高性能热塑性碳纤维复合材料（CFRTP）普遍存在界面强韧性不足的问题，导致无法最大发挥轻量化设计和服役性能。本项目基于纳米材料-界面多尺度增强的设计理论，利用石墨烯高强度、高模量、比表面积大的性能特点，首先通过化学改性方法制备出可均匀稳定水分散的功能化石墨烯，再经高效的电泳沉积技术实现功能化石墨烯在碳纤维表面的均匀可控沉积，测试CF/PEKK复合材料界面强度和韧性等力学性能，进一步结合先进的表界面分析技术深入研究电泳沉积功能化石墨烯对碳纤维表面宏/微观构性、本体强度以及对复合材料界面结构和性能的影响规律，揭示电泳沉积功能化石墨烯改性复合材料表界面构性关系，阐明该体系界面多尺度增强增韧机理。项目预期成果将显著提高CF/PEKK复合材料的界面强度和韧性，在获得高效可靠的界面改性技术同时能进一步丰富CFRTP界面多尺度改性理论，为提高我国CFRTP结构件在重大领域中的应用水平提供理论指导。

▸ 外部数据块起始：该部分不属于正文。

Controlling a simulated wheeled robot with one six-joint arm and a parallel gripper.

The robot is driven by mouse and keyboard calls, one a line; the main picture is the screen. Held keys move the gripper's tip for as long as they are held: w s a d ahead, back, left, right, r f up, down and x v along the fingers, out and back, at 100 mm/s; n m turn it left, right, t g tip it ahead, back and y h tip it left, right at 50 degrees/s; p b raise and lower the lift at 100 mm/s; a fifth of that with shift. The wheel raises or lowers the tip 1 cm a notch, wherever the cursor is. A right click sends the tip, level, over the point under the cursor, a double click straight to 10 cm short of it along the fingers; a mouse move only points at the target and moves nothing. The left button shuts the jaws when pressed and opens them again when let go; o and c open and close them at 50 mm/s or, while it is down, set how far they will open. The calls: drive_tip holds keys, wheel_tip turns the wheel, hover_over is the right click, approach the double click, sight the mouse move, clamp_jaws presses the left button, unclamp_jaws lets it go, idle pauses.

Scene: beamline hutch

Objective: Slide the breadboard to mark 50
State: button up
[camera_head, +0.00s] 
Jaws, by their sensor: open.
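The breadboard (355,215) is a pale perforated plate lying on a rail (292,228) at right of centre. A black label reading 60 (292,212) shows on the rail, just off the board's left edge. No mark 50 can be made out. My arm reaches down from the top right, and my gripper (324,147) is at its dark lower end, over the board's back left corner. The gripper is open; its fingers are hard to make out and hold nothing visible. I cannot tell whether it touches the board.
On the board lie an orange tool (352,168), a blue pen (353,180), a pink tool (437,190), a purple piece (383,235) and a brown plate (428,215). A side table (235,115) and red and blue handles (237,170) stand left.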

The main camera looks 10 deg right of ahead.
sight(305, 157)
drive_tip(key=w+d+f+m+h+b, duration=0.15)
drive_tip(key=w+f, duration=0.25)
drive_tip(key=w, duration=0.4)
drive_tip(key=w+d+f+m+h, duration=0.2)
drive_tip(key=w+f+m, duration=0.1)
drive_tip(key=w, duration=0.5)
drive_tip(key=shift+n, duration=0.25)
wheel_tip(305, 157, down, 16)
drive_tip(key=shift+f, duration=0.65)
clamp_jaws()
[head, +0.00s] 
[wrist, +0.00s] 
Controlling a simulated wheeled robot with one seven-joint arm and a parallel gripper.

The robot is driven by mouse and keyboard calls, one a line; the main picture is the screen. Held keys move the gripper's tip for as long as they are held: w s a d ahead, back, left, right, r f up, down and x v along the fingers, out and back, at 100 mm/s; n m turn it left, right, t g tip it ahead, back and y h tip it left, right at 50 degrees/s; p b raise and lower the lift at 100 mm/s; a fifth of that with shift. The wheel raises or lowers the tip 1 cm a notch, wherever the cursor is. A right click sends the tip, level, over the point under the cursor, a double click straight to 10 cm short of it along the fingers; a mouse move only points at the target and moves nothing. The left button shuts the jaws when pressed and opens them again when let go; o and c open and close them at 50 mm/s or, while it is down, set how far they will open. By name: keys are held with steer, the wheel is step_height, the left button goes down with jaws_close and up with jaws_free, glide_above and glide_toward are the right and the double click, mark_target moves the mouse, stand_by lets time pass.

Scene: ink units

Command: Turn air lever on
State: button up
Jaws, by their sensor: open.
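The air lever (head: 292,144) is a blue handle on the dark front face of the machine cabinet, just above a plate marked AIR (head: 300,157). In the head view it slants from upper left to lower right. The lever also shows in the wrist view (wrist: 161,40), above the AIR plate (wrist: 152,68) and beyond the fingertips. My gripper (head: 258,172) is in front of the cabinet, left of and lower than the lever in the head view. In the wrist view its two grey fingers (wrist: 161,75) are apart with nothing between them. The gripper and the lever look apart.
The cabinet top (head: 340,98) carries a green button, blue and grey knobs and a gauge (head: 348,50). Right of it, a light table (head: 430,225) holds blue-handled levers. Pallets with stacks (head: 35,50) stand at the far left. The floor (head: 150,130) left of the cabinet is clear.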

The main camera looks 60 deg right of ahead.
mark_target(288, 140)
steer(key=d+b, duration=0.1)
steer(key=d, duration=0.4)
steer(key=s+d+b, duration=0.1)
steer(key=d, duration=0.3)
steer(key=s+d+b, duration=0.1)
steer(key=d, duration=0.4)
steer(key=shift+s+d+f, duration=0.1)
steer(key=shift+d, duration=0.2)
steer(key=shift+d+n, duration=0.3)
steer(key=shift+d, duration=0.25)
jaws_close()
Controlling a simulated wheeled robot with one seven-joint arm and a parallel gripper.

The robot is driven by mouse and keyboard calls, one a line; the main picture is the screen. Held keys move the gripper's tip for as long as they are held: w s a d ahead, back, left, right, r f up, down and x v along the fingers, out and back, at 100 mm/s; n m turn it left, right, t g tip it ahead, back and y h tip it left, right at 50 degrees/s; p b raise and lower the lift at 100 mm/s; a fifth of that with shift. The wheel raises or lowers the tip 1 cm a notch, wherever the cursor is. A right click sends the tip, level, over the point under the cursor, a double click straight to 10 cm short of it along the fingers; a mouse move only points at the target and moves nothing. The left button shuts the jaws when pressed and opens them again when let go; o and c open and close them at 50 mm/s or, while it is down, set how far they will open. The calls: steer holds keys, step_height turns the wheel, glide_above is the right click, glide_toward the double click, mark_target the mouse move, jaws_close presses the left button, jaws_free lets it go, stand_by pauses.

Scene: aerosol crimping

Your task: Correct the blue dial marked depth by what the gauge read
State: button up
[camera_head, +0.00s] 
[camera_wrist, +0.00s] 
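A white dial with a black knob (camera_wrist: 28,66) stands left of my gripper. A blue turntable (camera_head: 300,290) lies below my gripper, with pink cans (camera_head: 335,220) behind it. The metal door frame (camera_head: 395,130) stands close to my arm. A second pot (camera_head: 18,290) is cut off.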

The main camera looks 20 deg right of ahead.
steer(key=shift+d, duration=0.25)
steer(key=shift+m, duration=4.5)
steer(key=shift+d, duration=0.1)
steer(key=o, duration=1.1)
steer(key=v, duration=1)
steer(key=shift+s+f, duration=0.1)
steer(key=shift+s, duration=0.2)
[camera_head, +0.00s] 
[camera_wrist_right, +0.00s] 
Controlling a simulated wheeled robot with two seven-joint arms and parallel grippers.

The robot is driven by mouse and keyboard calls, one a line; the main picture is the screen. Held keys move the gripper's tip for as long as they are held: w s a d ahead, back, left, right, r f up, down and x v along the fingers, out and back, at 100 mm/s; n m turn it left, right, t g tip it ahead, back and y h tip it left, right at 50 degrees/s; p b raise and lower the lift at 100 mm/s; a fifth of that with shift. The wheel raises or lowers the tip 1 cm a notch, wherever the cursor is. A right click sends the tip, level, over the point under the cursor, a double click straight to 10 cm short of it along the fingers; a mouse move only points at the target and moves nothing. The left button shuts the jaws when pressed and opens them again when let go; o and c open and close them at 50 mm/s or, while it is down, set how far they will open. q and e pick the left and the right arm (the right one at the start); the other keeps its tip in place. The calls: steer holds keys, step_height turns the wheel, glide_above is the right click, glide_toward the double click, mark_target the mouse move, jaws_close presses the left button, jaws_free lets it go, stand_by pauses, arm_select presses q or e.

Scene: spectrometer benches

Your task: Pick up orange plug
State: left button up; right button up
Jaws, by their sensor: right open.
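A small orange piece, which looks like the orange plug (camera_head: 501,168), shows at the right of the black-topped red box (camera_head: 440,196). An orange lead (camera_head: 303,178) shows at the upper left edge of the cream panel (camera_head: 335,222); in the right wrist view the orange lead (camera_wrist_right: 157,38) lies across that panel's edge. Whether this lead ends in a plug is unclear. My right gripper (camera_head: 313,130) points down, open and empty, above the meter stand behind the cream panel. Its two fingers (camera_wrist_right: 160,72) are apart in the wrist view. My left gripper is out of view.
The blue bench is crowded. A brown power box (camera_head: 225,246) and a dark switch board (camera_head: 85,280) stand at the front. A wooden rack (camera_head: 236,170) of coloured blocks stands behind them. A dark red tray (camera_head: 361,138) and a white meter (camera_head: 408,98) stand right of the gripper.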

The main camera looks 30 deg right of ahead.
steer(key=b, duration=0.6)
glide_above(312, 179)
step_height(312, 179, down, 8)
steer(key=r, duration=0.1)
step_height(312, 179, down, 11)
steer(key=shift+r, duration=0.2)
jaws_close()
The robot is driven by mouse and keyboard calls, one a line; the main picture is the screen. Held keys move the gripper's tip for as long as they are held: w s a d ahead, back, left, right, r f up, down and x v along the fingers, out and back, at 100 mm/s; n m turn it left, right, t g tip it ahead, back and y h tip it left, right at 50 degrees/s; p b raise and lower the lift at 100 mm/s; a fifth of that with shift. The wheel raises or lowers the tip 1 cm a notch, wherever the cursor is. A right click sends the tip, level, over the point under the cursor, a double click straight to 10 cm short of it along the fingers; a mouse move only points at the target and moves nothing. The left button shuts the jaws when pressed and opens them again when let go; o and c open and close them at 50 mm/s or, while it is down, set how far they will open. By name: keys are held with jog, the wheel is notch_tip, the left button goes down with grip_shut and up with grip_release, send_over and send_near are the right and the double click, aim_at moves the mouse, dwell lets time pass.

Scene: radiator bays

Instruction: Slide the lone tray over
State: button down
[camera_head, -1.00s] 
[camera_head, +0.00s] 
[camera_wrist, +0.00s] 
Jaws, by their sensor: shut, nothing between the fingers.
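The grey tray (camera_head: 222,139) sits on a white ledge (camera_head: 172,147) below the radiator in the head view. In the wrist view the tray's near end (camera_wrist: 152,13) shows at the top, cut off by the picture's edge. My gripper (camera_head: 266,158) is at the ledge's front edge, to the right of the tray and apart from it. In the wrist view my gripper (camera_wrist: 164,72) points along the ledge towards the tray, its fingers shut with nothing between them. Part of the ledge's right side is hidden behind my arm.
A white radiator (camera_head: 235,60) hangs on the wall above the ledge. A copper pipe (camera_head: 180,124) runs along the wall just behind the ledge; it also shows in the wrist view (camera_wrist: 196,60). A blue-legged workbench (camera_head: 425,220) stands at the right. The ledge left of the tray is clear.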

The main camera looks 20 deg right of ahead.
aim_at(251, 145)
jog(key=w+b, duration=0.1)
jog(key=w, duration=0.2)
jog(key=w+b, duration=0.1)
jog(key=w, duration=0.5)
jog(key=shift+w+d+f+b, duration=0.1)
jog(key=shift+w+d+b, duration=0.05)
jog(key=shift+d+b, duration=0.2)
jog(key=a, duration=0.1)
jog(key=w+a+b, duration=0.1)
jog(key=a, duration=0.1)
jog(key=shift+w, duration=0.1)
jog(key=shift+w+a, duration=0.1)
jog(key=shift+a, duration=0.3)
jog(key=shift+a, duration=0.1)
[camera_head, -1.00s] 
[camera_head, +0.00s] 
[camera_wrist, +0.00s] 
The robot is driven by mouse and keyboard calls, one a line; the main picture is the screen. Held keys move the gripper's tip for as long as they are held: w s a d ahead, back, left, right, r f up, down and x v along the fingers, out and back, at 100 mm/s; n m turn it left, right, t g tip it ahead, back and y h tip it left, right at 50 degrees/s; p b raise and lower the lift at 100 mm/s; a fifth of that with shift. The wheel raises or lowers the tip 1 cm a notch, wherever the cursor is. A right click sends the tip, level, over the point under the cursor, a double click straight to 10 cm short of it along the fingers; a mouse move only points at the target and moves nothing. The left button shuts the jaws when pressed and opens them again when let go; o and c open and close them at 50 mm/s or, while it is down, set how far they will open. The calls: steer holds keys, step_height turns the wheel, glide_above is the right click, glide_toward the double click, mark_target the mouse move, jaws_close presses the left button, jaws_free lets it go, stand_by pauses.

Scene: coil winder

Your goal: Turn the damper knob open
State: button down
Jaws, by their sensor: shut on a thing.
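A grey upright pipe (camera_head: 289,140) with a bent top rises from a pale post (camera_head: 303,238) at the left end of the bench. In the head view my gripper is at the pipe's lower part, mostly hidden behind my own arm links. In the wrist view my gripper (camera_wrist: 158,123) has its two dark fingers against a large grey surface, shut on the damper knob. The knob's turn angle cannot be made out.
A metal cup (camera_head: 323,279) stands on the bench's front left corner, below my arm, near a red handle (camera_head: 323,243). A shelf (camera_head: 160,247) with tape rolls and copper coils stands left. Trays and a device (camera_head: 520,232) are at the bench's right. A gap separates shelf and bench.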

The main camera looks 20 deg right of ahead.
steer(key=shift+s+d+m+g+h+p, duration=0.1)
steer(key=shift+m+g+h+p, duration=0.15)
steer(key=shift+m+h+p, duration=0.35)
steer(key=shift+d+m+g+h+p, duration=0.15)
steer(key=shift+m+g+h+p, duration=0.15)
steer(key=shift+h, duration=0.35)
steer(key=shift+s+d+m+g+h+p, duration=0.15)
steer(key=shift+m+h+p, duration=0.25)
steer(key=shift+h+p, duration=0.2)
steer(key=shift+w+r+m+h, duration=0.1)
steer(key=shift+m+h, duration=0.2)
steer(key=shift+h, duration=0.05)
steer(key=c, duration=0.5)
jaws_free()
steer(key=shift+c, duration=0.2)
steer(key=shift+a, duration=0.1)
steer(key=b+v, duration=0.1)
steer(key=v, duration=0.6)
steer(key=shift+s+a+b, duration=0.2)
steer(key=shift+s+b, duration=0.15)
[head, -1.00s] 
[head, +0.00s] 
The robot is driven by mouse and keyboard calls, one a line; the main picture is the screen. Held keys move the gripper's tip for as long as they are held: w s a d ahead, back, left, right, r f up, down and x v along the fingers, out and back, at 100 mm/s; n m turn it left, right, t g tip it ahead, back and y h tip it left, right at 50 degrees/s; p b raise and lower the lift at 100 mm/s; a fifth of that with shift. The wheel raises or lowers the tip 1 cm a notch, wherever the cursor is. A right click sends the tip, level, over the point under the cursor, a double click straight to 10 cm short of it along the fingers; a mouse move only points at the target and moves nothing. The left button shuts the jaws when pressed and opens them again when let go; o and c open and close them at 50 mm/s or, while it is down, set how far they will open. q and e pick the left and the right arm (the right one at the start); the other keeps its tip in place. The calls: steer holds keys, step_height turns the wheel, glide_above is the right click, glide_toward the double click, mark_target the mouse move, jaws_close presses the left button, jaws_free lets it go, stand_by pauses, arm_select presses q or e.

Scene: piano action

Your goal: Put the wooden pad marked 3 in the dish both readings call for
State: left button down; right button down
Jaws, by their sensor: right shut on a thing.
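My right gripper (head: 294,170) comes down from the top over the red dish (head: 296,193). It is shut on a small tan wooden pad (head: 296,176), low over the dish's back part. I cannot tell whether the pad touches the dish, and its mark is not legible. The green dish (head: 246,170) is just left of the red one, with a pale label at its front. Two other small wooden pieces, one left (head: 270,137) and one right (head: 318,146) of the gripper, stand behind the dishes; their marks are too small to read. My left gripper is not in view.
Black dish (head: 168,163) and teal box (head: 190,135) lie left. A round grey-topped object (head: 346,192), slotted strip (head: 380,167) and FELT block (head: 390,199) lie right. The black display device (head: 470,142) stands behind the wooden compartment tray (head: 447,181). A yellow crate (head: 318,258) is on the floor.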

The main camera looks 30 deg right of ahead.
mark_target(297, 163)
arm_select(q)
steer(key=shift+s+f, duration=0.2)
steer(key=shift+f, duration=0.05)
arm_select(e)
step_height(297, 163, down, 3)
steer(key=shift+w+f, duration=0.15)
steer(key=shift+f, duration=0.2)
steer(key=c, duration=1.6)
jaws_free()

High-performance carbon fiber reinforced composites have promising applications in the fields aerospace and industries, but the poor interfacial adhesion properties of carbon fiber reinforced thermoplastic composites (CFRTP) result in failure to develop lightweight design and high service performance. This project aims at solving the problem, based on the design concept of nano-multiscale interphase of composites. The graphene with pretty high strength, modulus and specific surface area are chemically modified by covalent methods to make functionalized graphene with different groups. The different functionalized graphene have high chemical activity and good solubility in aqueous solutions. Then the functionalized graphene is deposited on the surface of carbon fibers by electrophoretic deposition method. The interfacial adhesion strength and toughness of the functionalized graphene modified CF/PEKK thermoplastic composites are measured and the influence of the functionalized graphene on the surface and bulk properties of carbon fibers and on the interfacial structures and properties of CF/PEKK composites are further investigated combining with advanced techniques of surface and interface analyses. On the basis of the above, the structure-property relations of the interface are established and the strengthening and toughening mechanisms are revealed. The expected results of the project will considerably improve the interfacial adhesion strength and toughness of CF/PEKK composites, and gain effective and reliable techniques of interfacial modification. Furthermore, the multi-scale interfacial modification theories of CFRTP will be enriched and developed, and contribute to the high-level applications of CFRTP structures in some important fields of our country.